Arm’s Length transactions are those business deals where both the parties to transactions i.e. buyers and sellers act independently without one party influencing the other. Such transactions depict that both the parties to the transactions have accorded in their own interest and without any undue influence from the other party.

It also implies that there exists no collusion between the buyer and seller. In the interest of fairness, both parties to transactions have equal access to information which are related to the deal.

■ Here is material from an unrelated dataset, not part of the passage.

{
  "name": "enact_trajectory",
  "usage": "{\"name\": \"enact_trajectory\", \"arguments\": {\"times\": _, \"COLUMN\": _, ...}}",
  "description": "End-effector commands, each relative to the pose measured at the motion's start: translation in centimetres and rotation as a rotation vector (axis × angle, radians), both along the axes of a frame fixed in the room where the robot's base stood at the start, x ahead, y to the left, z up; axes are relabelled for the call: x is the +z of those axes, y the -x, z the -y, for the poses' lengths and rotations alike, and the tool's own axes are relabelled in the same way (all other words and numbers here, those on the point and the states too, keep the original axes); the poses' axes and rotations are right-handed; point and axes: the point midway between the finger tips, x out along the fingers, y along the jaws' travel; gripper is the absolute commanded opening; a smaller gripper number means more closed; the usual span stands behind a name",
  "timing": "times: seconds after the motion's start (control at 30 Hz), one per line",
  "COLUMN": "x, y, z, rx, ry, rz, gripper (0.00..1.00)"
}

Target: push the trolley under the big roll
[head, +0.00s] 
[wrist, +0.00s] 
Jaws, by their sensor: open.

Basis of Arm’s length price

There are two basis to arm’s length price:

  1. The parties must be unrelated: The buyers and sellers should not be related by any means. To test relations, the direct descendant of family members is considered to be related. For the companies, associates and subsidiaries are considered related. For directors, their family members are considered related. The only relationship for arm’s length transactions to existing is that it must be between unrelated persons. The unrelated persons act in their own personal interests. The supplier’s bargaining power is also vigorously tested and buyers also want the lowest possible prices and both leverage their strengths. Even when there are discounts, both buyers and sellers do come to a concluding price where the price is favorable to both.
  2. No pressure or duress involved: The transaction shall exist out of the willingness of buyers and sellers. This would mean that there is no coercion at work. If coercion is not in existence, the prices are fair. The party which coerces price gets benefited at the expense of another party.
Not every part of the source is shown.